Não damos espaço ao amor verdadeiro e apenas nunca é só sexual...que é sempre outra coisa mais além, uma corrente de vida, um fluxo de energia, uma ressonância do ser que abrange outro ser à partida; não, não vimos que o amor vem da alma, e que pode e deve expressar-se sexualmente se houver reciprocidade, integridade e respeito humano, seja em que situação for, e tal como dizia Fernando Pessoa, “no amor o sexo é um acidente”, não é factor determinante, nem um fim em si.
Mas as mulheres de hoje e que se pretendem modernas e emancipadas vivem o sexo mesmo sem amor…sem mistério sem emoção sem nada...quase sempre…por desprezo de si, alienadas da alma e do espirito, por isso tanta violência, tanta assassínio em nome ..do amor...
Hoje em dia já não há sentimentos, nem emoções, nem respeito - ninguém deixa sequer o Amor acontecer, nem no namoro...a sedução, o conhecer o outro/a...antecipam-se as experiências sexuais, pela mecânica do acto, só pelo “prazer” do sexo bruto pelo dinheiro…
in mulheres e deusas - 2012
rlp
COMO TUDO COMEÇOU...
"Os homens fazem os deuses: as mulheres os veneram"
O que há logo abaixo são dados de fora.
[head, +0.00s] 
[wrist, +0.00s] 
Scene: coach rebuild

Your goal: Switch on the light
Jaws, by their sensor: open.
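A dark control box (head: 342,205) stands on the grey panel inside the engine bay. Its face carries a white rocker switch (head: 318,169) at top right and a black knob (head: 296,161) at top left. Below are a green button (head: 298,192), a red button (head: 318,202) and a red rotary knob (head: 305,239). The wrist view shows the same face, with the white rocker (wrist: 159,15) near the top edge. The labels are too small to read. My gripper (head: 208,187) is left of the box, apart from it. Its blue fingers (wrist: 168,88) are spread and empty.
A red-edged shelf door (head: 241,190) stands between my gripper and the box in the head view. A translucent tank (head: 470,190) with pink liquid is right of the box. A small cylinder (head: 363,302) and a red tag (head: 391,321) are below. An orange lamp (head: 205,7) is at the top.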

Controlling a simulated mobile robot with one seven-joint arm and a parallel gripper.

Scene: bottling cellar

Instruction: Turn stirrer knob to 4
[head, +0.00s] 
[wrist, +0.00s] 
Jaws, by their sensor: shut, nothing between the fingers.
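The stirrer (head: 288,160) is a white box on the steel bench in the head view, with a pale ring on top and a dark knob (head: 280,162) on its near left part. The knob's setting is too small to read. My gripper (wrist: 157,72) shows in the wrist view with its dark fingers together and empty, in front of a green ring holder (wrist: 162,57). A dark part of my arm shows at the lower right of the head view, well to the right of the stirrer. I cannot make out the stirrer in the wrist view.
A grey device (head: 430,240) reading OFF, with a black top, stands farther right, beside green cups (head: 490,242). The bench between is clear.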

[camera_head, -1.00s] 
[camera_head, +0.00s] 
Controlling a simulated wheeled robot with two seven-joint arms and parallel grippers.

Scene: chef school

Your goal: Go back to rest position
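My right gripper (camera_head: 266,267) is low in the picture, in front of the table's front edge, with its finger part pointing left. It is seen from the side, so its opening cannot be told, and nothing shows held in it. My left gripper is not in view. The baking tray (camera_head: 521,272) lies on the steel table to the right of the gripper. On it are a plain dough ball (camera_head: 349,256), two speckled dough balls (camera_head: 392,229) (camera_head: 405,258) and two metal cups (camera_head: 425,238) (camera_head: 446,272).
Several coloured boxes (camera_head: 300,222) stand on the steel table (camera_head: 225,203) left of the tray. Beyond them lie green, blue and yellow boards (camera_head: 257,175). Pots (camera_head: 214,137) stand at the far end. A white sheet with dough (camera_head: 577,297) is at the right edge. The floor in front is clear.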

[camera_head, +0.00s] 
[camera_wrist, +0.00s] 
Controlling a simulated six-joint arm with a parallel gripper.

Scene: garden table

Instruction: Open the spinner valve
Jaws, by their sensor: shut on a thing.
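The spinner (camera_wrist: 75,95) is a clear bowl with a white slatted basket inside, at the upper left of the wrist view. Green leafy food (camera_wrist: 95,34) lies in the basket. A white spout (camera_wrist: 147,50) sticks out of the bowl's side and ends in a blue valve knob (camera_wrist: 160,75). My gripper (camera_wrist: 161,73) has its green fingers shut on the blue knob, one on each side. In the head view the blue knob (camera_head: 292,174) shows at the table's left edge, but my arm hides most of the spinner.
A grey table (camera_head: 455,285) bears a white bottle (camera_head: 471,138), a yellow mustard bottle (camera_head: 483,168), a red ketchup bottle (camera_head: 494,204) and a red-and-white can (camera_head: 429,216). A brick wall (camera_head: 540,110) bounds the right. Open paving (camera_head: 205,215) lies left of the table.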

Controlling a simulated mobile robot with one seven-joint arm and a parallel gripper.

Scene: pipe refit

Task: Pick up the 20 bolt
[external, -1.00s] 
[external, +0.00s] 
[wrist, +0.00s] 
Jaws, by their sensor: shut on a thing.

Simone de Beauvoir, in The Second Sex, p. 87
"Com o surgimento da política, do militarismo e do comércio gerou estratificação social. A mulher tornou-se subordinada porque seus papéis deixaram de ser importantes para os novos valores. À medida que se desenvolviam estradas de comércio e que tribos guerreiras conquistavam partes de outras civilizações, as culturas de diferentes povos começaram a se mesclar. As divindades de uma cultura incorporavam-se às da outra. O número de deuses e deusas a serem cultuados alcançava proporções impossíveis, e novo problema se apresentava: e se algum fosse esquecido? E um Deus Supremo, portanto, veio a ser reconhecido.
Do ponto de vista da sociedade patriarcal dominante, Ele era um ser masculino. O homem criou Deus à sua imagem. O homem estabeleceu novas doutrinas religiosas e novos cânones, de acordo com suas crenças na supremacia masculina. Com o passar do tempo, os templos do amor deram lugar à casa do Senhor, deslocando radicalmente os papéis da mulher nos ritos religiosos. No culto à deusa, como vimos anteriormente, o sexo era trazido de maneira aberta e reverencial ao altar da divindade. A seu templo homens e mulheres vinham para encontrar vida, e tudo oque lhes era oferecido era prazer sensual e deleite. Mas com a mudança nos valores culturais, e com a institucionalização do monoteísmo e do patriarcado, o indivíduo passou a vir à casa do Senhor para preparar-se para a morte, com a promessa da felicidade eterna mediante o simples cumprimento das leis. Sob a nova tradição, a mulher tornou-se Eva, a encarnação da sedução sensual, a razão da ruína do homem; ela
fora tentada por forças demoníacas e, por sua vez, tentou o homem. Sua simples existência era advertência para os desejos físicos, aos quais era necessário resistir mediante o medo da punição eterna. A prostituição profana continuava a florescer, e a natureza sexual da mulher era associada a ela ou por ela julgada. Tendo deixado de ser vista como dádiva do divino, a sensualidade da mulher passo a ser rebaixada e explorada. As mesmas qualidades pelas quais a mulher fora outrora considerada sagrada, agora vieram a ser a razão pela qual era degradada. Em nome do Senhor o homem começou a destruir todos os vestígios da deusa e de sua defesa da felicidade sexual. O amor passou a ser dissociado do corpo para que os seres humanos pudessem alcançar união puramente espiritual com Deus. Os primeiros Padres da Igreja cristã, a fim de não comprometerem a segurança de uma religião masculina e monoteísta, reprimiam fortemente qualquer associação coma deusa em doutrinas da Igreja. A Trindade era a do patriarcado; Maria pode ser cultuada, mas não adorada, para evitar que ela se torne canal pelo qual a veneração da deusa seja restabelecida. Epifânio ordenou: "Deixe que o Pai, o Filho e o Espírito Santo sejam adorados, mas não deixe que ninguém adore Maria".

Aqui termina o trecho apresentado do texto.